太田述正コラム#11942006.4.20

<緊迫化する竹島問題(その1)>

1 始めに

日韓両国が領有権を主張する竹島(韓国名・独島)周辺を含む排他的経済水域(EEZ)・・竹島の北方から若狭湾沖、能登半島の西方を結ぶ長方形の海域・・で海上保安庁が海洋調査を予定していることに韓国政府が強く反発している問題を取り上げます。

なお、本シリーズで、竹島の領有権問題そのものの中身に触れるつもりはないことを最初にお断りしておきます。

2 対立の構図

日本政府は、上記海域について、その一部では約30年前に測量を行ったものの、戦後一度も測量を実施していない部分もあるところ、6月21??23日にドイツで海底地形の名称に関する国際会議が予定されていて韓国側が海底地形に独自の名称をつける動きがあることから、それに対抗する形で最新のデータに基づいて新たな海図を作製することとし、そのため、今回測量を行おうとしているものです。

日本政府は、国連海洋法条約(注1)上、たとえ韓国(他国)が排他的経済水域と主張している海域であっても、他国への事前説明なく海洋調査ができるとの考えであり、20日にも測量船2隻を現場海域に派遣する予定でしたが、天候不順のため、この両船は鳥取県の境港沖合に停泊して様子を見ています。

(注1)私は1981年、国際連合海洋法会議日本政府代表代理として、海洋法条約を策定するためのジュネーブの会議に出席したことがある。

 

これに対し韓国では、韓国国会は19日、「独島(竹島)近海の水路測量計画の即時中断」を求めるとともに、「日本政府による独島領有権主張の内容を高校歴史教科書に載せようとする企て」にも反対し、韓国政府に「日本の挑発を阻止する実質的で強力な対策」を促す決議を本会議出席241人(定数299)の満場一致で採択する等、朝野を挙げて強く反発しています

(以上、http://www.asahi.com/politics/update/0419/006.html、及びhttp://www.asahi.com/politics/update/0420/002.html(どちらも4月20日アクセス)による。)

3 朝鮮日報の論調

 では、いつも私がフォローしている朝鮮日報は、本件についてどのような論調を展開しているでしょうか。

 最も印象的なのは、同紙日本語電子版では、20日早朝、まだ紙面の日付が19日のままでしたが、本件に関する記事が筆頭記事ですらなかったことであり(注2)、また、同じく前日付けの英語電子版では、本件が筆頭記事ではあったものの、これがひとひねりきかせた含蓄のある内容の論説(社説)であったことです。
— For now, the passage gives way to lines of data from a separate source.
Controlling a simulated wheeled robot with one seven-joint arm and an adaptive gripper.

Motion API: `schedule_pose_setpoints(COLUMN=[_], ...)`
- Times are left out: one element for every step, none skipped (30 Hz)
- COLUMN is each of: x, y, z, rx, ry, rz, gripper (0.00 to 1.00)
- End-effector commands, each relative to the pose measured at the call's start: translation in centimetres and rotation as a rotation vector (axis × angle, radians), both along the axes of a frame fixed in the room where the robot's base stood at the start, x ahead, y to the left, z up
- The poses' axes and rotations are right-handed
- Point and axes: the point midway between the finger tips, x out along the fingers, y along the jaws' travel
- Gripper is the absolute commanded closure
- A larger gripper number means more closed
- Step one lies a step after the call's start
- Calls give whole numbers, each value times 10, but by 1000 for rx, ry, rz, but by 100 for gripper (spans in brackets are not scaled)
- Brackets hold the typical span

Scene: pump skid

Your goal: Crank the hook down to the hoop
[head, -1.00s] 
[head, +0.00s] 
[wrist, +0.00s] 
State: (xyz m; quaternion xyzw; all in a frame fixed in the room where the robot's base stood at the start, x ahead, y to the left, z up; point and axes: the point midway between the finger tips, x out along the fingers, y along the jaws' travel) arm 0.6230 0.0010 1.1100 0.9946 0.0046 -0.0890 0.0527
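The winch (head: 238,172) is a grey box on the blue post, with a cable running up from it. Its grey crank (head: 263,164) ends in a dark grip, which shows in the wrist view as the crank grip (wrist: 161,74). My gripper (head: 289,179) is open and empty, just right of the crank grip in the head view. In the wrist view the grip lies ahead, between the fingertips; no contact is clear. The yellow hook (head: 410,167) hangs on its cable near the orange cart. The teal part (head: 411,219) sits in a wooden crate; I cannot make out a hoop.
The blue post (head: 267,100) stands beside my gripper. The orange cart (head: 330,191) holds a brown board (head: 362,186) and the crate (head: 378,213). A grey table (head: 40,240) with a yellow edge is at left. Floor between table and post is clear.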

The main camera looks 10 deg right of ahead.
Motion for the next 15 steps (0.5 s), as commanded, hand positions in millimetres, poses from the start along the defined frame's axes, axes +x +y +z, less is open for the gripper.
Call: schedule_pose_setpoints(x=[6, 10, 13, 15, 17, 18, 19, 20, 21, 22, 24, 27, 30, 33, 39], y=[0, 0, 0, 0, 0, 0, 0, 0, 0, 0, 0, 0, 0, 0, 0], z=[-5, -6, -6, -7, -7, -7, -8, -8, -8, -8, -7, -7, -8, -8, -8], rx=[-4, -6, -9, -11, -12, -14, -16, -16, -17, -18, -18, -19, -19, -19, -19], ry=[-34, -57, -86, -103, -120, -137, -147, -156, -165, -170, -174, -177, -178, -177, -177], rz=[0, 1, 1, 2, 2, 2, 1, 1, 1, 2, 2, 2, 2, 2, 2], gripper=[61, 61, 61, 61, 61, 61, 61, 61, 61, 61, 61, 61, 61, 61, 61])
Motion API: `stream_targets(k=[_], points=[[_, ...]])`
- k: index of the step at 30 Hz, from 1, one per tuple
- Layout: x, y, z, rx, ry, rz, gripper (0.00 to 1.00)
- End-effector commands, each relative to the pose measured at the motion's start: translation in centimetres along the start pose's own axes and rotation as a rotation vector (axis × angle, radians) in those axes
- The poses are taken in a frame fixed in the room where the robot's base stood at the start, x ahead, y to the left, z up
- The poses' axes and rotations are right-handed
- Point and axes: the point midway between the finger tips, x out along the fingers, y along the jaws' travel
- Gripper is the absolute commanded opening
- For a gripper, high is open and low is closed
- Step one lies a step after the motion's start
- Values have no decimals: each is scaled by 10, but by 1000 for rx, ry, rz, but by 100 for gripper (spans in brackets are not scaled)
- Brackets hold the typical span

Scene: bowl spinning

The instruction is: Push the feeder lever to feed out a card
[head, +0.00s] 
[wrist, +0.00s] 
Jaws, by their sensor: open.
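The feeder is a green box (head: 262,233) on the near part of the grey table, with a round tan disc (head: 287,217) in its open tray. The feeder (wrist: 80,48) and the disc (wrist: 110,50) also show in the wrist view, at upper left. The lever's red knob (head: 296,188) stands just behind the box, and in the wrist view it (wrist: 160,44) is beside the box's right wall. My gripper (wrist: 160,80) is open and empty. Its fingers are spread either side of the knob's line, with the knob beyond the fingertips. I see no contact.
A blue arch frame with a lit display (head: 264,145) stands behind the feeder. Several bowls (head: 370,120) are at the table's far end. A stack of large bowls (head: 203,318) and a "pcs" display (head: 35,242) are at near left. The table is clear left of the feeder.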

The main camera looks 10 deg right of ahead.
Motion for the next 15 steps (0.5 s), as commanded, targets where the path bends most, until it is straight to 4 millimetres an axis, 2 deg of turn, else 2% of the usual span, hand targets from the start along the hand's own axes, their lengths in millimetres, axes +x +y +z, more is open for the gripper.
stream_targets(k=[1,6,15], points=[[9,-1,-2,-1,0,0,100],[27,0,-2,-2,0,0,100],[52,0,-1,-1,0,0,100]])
 (注2)筆頭記事は、トヨタが今年の年末に発売を予定しているレクサスLS460をめぐり、この車が世界の最高級自動車市場の勢力図を変えるかもしれないという見方が出ていて、ベンツ、BMW、アウディなどの世界高級自動車メーカーが戦々恐々としている、という記事だった(http://japanese.chosun.com/site/data/html_dir/2006/04/19/20060419000036.html。4月20日アクセス)。

 これが、いかに「ひとひねりした」「含蓄のある」論説かについて、まずご説明しましょう。

「日本の調査船の問題水域に対する測量活動を徹底して阻止しなければならない。」とか「韓国政府がまっとうな対応ができないのであれば、国民が代わりに立ち向かうほかない。国民一人一人が独島を守りきろうとする決然とした意思の下、次の行動を準備するときだ。」というあたりは額面通りに受け取るべきではなく、避雷針に過ぎません。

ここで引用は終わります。